4 Nisan 2023 Salı

ANADOLU SELÇUKLU DEVLETİ 1077 – 1308


BİRİNCİ MESUD: 1116 - 1155


Birinci Kılıçaslan'ın yerine oğlu Mesud geçti. Kılıçaslan'ın ölümü ile devletin birliği bozuldu. Birçok beyler Büyük Selçuklulara tabi oldular. Bizanslılar Akşehir'e kadar ilerlediler. II. defa tahta on bir yaşında büyük oğlu Melikşah geçtiyse de; memleketi idare edemedi. Bunun üzerine Birinci Mesud geçerek: Devletin birliğini kurdu. Mesud, Danişmendliler ve Bizanslılar'la savaşıp onları yola getirdi. Urfa'yı, Musul Atabey'i ( İmadeddin Zengi), Haçlıların elinden alınca Haçlılar Avrupa'dan yardım istediler. Bu defa ikinci Haçlı Seferi başladı. Avrupa Kralları bu sefere komutanlık ettiler. Alman imparatoru (Üçüncü Konrat) ve Fransız Kralı (Yedinci Lui) Haçlı ordularıyla Anadoluya çıktılar. Sultan Mesud, Alman ordusunu Tarsus geçitlerinde yakalıyarak tamamen perişan etti. Konrat yaralanarak İznik'e kaçtı. Fransa Kralı Yedinci Lui ordusu ile Baba dağına geldiği zaman Mesud onların da üzerine akın ederek bu orduyu da perişan etti. Lui canını Antakya'ya dar atabildi. İkinci Haçlı seferi de böylece yok edildi.

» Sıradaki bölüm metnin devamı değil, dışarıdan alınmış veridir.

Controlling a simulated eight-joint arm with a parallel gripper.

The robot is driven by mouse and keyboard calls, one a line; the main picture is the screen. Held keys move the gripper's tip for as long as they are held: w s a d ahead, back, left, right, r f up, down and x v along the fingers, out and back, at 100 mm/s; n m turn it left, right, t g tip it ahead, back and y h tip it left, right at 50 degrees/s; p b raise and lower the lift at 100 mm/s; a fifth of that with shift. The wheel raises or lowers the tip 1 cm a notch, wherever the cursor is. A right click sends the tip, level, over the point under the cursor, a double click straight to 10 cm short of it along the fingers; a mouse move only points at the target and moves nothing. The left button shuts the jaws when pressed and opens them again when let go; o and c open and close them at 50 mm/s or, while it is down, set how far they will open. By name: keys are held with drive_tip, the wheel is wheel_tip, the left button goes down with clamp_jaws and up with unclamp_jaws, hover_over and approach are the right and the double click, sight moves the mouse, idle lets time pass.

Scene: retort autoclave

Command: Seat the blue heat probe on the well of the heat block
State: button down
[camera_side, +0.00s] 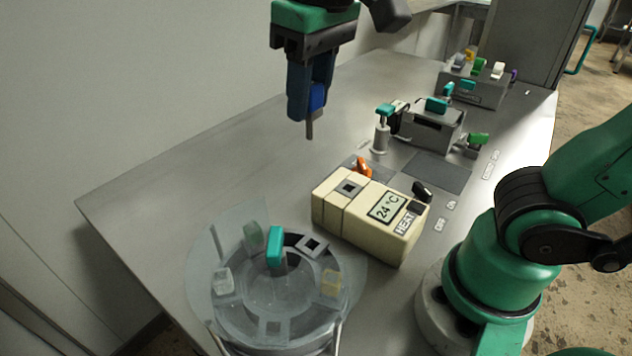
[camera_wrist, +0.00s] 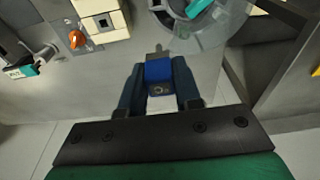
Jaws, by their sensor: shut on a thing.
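My gripper (camera_side: 312,92) is shut on the blue heat probe (camera_side: 318,97), high above the table in the side view. The probe's grey tip points down. In the wrist view the blue probe (camera_wrist: 158,72) sits between the two fingers of my gripper (camera_wrist: 160,88). The cream heat block (camera_side: 372,215) stands on the table, below and to the right of the probe in the side view. Its square well (camera_side: 349,188) is dark and looks empty. The block also shows at the top left of the wrist view (camera_wrist: 102,20).
A round clear-walled vessel (camera_side: 215,300) with coloured-handled pieces stands in front of the block. An orange lever (camera_side: 364,167) and a black switch (camera_side: 422,191) are at the block. A grey device (camera_side: 432,130) and a rack (camera_side: 470,88) stand behind. The table's left part is clear.

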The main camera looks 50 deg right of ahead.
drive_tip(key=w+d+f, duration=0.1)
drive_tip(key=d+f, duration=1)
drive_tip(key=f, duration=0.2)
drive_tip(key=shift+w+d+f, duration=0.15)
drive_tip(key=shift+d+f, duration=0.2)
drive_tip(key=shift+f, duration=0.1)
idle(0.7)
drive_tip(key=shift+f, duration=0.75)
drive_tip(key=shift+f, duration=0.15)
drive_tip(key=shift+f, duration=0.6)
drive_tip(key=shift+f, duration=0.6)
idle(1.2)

Mesud 39 yıl saltanat sürdü. 1155 tarihinde 57 yaşında iken Konya'da öldü. Yerine oğlu İkinci Kılıçaslan geçti.

İKİNCİ KILIÇASLAN: 1155 ·1192


İkinci Kılıçaslan babasının yerine geçince Danişmendlilerle uğraştı. Bunlar Anadolu'nun birliğini bozuyorlardı. Çünkü Anadolu'ya bir Sultan yeterdi. Danişmendliler Yağı Basan'la uğraştı. Onun ölümü üzerine Danişmend devletini ortadan kaldırdı. 1157 tarihinde Sultan Sancar'ın ölümüyle Büyük Selçuklu İmparatorluğu da yıkıldıQ. Onun yerine Anadolu Selçuk Sultanlığı kaldı. İkinci Kılıçaslan fetihleriyle bu devleti imparatorluk haline getirdi.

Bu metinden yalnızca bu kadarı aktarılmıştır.